Gereksiz geri pas alışkanlığı tam olmasa da büyük oranda  terk edildi.

Ayrıca takımdaki arkadaşlık, birlik beraberlik duygusu tavan yapmış.

Oyuncular Trabzonspor’un nasıl bir takım olduğunu..

Trabzon için ne anlama geldiğini kavramış..

Bunlar ilk etapta göze batan ve hiç de azımsanmayacak artılar..

***
Eksilere gelince..

Lüzumsuz yere ayakta tutulan ya da yanlış pas tercihleri yüzünden kaptırılan toplar nedeniyle Osmanlıspor 3-4 tane mutlak gol pozisyonuna girdi, ancak süper bir form yakalayan kaptan Onur bunları başarıyla önledi. 

Demek ki hazır fırsatı yakalamışken ikinci golü bulup işi garantiye almak lazım..

Bunun için de sahada gole yakın bir oyuncunun olmalı.

Ve de Trabzonspor’da  başkaları da gol atsa da, gole yakın bir tek oyuncu var, o da Hugo Rodallega..

Doğrudur, bu N’doye gol atmak dışında yararlı.

Yararlı da, asıl işi gol atmak olan birinin diğer yaptıkları pek değerli  olmuyor!

Ve de Hugo Rodallega yedek kulübesine yakışır durmuyor.

***
Bence Ersun Hoca golcülüğünün yanında dripling özelliği de olup açık oyuncusu gibi de oynayabilen Rodallega’yı oyuna sokmak için 86. dakikayı beklemeyecekti.

Hem de  baskı altında oynarken oyunu ileri oyunu taşıyacak Castillo’yu da dışarı almayacaktı.

Çünkü yenik durumdaki Osmanlı’nın ikinci yarıda üzerimize geleceği belliydi.

Ve  bu iki oyuncu rakip defansın arkasına vurulacak toplarla gol atmasalar  da oyunu  tam sahaya yayarak 40 metrede oynayan Osmanlı’yı 70 metrede koşmak zorunda bırakacaktı.

***
Ve de “Hani iyi oynamadık ama şansa kazandık” diyenler var ya..

Ben de diyorum ki ; hakem Alper Ulusoy Trabzonspor’un iki penaltısını verse, Aykut Demir’e de fazlasıyla hak ettiği kırmızı kartı gösterse, maç kaç kaç biterdi?
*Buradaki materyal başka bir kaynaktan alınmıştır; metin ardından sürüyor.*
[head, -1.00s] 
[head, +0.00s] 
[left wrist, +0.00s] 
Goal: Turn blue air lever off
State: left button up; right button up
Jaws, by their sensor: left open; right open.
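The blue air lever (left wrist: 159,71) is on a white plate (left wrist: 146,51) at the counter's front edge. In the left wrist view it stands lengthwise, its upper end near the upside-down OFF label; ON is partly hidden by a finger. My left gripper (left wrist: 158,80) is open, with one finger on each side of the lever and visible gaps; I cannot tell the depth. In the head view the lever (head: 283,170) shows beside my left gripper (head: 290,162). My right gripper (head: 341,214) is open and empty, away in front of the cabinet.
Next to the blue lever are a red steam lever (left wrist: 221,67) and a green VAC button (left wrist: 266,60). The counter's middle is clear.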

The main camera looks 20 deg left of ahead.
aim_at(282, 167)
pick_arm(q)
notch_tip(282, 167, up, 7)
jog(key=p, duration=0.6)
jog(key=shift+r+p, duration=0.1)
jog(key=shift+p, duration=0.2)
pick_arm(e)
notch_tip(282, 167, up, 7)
Sonuç olarak diyeceğim şudur ki;  Rodallega’da takıma yerleşir ve bildiğimiz gibi oynarsa, bu takım artık zor maç kaybeder..

***
Ve de kıssadan hisse:

Demek ki  transferi oyuncudan  anlayanlar yapacak.
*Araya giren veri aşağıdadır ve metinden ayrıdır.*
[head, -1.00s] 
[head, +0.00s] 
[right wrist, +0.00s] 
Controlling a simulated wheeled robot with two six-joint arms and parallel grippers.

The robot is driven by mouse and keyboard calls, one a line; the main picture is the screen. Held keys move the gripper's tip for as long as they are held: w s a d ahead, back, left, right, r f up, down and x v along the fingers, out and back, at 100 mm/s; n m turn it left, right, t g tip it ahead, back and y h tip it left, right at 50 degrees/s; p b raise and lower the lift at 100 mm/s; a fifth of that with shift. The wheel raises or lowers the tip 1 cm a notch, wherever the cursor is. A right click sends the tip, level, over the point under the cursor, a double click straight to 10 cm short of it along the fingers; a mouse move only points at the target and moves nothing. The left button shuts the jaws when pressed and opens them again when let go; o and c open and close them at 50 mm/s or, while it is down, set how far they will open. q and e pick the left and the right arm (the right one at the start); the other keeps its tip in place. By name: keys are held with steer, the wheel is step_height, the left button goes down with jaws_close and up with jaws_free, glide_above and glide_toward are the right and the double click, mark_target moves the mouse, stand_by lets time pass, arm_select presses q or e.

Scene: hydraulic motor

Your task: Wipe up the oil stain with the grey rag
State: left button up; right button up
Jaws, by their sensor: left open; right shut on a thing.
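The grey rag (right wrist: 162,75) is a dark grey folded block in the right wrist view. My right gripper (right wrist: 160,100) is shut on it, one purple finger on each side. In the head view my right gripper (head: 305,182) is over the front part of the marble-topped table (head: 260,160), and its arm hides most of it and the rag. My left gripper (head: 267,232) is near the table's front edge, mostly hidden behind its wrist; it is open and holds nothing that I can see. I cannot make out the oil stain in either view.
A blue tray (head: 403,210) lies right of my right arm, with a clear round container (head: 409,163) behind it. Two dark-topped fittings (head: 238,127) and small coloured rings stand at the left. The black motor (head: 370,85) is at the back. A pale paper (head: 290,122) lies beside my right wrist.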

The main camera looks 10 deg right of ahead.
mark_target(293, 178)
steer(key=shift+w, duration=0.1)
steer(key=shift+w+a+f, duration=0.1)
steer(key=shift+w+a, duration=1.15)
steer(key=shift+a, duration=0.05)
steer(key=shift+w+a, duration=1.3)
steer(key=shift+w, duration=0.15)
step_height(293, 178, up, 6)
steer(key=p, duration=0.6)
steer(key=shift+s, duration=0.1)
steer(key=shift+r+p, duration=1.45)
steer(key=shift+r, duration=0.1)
“Uyum sorunu, alışma dönemi’ gibi palavraları da çöpe atacak..

Haliyle de değil bir süre beklemekle , nadasa bırakılsa  bişe olmayacak adamlar ‘yıldız’ diye getirilip olmayacak dua de için amin kuyruğuna girilmeyecek!


ŞEYTAN OLMAK ŞARTMI?

Bir özel TV kanalında  bilmem kaç milyon dolarlık ücretle futbol yorumu yapan  eski milli futbolculardan Rıdvan Dilmen, haftada bir gün de TRT’de aynı işi yapmasını eleştirenlere verdiği yanıtta şöyle dedi;

“8 bin dolar alıyorum ama ben doları 2 bin 500 liradan sabitledim!”
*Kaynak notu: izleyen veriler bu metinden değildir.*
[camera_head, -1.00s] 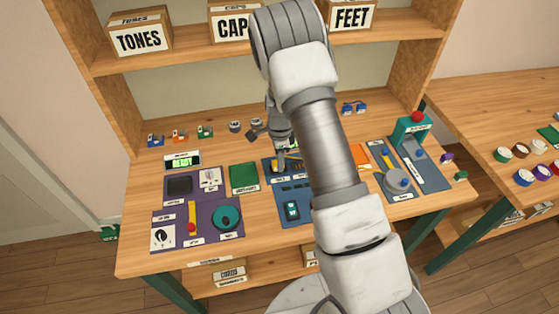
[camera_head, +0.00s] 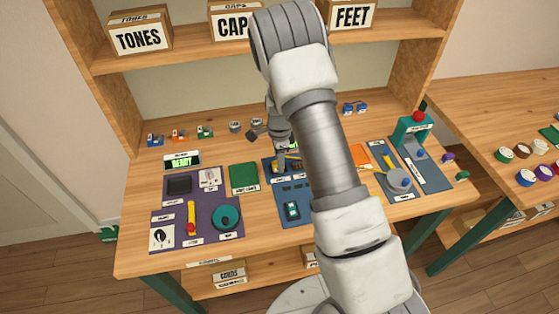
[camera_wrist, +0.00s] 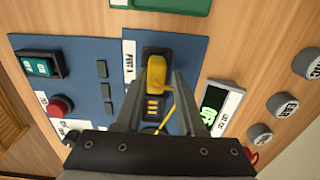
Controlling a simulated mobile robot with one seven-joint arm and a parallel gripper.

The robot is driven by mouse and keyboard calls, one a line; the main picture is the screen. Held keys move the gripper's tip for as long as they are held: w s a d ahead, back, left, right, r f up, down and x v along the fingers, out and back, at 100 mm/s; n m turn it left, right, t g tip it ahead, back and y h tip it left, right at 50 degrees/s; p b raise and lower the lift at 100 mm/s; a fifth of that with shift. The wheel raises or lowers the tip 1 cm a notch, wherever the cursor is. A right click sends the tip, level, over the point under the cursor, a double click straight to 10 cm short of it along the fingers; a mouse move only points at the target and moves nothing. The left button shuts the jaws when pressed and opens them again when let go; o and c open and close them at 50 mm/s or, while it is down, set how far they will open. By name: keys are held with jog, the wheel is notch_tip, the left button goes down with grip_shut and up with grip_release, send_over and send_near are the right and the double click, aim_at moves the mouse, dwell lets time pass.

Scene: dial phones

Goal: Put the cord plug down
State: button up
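The yellow cord plug (camera_wrist: 157,74) sits in or on a black socket block (camera_wrist: 152,52) beside a label reading "PORT A", on the blue mat (camera_wrist: 85,50). A thin yellow cord runs from it back towards my gripper. My gripper (camera_wrist: 160,80) is open in the wrist view, with one finger on each side of the plug and a visible gap to both. In the head view my gripper (camera_head: 282,161) is low over the blue mat, small and partly hidden by my arm. I cannot tell how deep the plug sits.
In the wrist view a small green-lit display (camera_wrist: 217,108) and grey round caps (camera_wrist: 285,103) are to the right. A red button (camera_wrist: 60,106) is to the left. In the head view a purple mat (camera_head: 205,210) and a green pad (camera_head: 244,178) lie left of my gripper.

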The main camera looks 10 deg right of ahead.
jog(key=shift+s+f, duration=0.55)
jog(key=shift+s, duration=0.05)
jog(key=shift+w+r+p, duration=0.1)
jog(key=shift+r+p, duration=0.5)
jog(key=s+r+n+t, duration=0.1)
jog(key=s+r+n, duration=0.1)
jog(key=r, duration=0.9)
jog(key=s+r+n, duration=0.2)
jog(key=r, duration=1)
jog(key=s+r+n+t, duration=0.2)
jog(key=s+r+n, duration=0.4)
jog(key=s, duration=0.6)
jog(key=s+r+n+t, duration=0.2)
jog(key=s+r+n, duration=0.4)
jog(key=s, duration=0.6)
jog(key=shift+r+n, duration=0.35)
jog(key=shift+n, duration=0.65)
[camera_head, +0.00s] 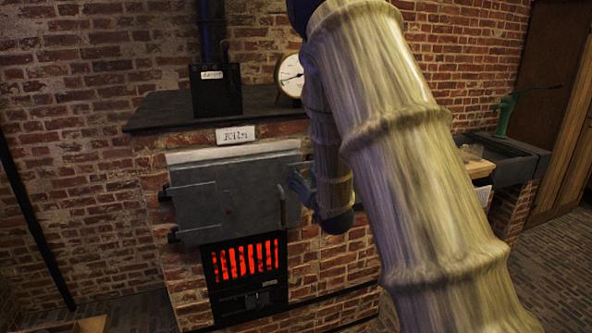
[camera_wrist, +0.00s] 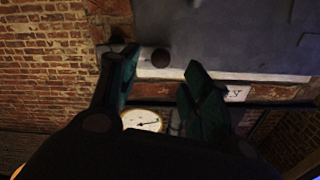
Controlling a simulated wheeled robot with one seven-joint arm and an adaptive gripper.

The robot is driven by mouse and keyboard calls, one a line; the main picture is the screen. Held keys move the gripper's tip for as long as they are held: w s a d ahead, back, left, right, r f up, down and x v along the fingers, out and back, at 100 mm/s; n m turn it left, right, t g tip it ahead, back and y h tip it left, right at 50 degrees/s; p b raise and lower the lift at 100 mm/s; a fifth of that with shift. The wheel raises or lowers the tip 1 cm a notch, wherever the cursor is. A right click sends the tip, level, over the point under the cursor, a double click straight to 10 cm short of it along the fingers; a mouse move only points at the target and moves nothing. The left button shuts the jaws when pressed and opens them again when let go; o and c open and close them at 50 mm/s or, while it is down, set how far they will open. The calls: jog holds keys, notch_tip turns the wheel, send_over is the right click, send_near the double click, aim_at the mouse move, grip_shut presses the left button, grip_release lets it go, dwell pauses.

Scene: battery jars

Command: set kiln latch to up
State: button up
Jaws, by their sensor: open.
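The kiln (camera_head: 250,185) is brick with a grey metal door (camera_head: 225,200), which is shut. A thin bar (camera_head: 283,207), which looks like the latch, hangs downward near the door's right edge in the head view. My gripper (camera_head: 298,185) is close to the door's right edge, just above and beside that bar; my arm hides part of this area. In the wrist view, which is upside down, the fingers of my gripper (camera_wrist: 161,60) are apart. A dark round knob (camera_wrist: 161,58) shows between the fingertips, in front of the pale strip; I cannot tell whether it belongs to the latch.
A glowing red grate (camera_head: 245,260) lies below the door. A white dial gauge (camera_head: 290,75) and a black box (camera_head: 215,90) stand on the kiln's top slab (camera_head: 160,115). A sink with a green pump (camera_head: 506,110) is at the right. Floor shows at the lower left.

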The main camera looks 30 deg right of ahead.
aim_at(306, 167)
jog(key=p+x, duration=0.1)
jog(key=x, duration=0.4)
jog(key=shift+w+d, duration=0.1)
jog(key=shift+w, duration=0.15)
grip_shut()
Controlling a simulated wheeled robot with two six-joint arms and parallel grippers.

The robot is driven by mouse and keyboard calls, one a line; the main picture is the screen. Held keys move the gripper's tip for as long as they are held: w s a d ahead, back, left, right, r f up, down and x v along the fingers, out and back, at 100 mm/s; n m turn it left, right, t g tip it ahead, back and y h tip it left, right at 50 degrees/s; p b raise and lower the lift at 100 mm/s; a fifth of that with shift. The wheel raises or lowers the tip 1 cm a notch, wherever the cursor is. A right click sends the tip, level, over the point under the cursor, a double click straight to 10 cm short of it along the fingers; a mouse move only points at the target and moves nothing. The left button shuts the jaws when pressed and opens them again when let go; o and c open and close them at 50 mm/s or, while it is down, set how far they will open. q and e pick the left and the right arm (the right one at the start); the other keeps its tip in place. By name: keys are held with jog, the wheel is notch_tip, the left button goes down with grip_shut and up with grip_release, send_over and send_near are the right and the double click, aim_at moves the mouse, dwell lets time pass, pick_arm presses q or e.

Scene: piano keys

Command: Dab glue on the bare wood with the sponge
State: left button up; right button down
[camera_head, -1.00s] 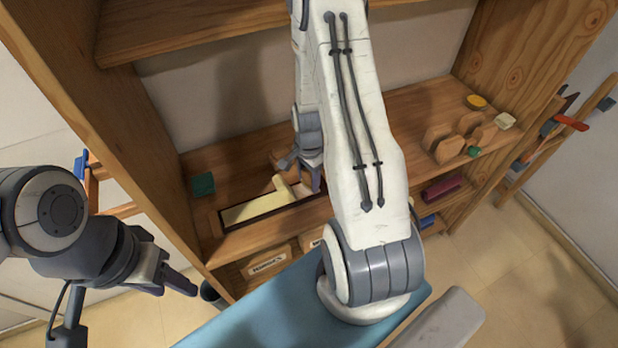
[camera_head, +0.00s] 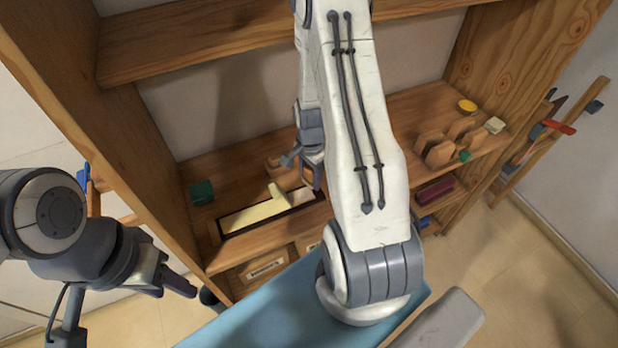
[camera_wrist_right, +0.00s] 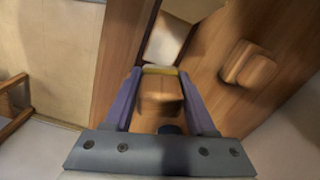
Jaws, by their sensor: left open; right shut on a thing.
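My right gripper (camera_head: 311,175) is shut on a tan block with a yellow far edge, seemingly the sponge (camera_wrist_right: 160,94); it sits between the purple fingers in the right wrist view. The gripper is just above the right end of a long cream piano key (camera_head: 248,216) in a dark-edged tray on the shelf. A pale patch (camera_head: 303,196) shows at that end; I cannot tell if it is bare wood or glued. A cream raised piece (camera_head: 279,196) stands near the key's middle. My left gripper (camera_head: 178,283) is open and empty, left of the shelf front.
A green block (camera_head: 202,192) lies left of the tray. Wooden holders (camera_head: 440,146), a yellow round thing (camera_head: 467,106) and a pale block (camera_head: 494,125) stand on the shelf's right. The upper shelf (camera_head: 200,45) and side panels bound the space.

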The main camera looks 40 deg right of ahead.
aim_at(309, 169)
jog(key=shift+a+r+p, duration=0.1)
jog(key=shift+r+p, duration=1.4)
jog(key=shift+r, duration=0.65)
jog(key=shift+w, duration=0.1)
İyi de bu para sabitlenmiş haliyle bile eski parayla 20 milyar, yeni parayla 20 bin TL

Özel kanalın verdiği kimseyi  ilgilendirmez de, sana o parayı  veren TRT bunu bizim vergilerimizle, elektrik faturalarımıza eklediği paralarla yapıyorsa  o zaman şu soruyu çok rahat sorabiliriz:

Niye sadece Rıdvan Dilmem?

Ali Kemal Denizci’nin ,Hüseyin Tok’un,Yılmaz Vural’ın,Ünal Karaman’ın ,İskender Günen’in,Fatih Tekke’nin nesi eksik.

Yani malı götürmek için illa Şeytan lakaplı mı olmak lazım?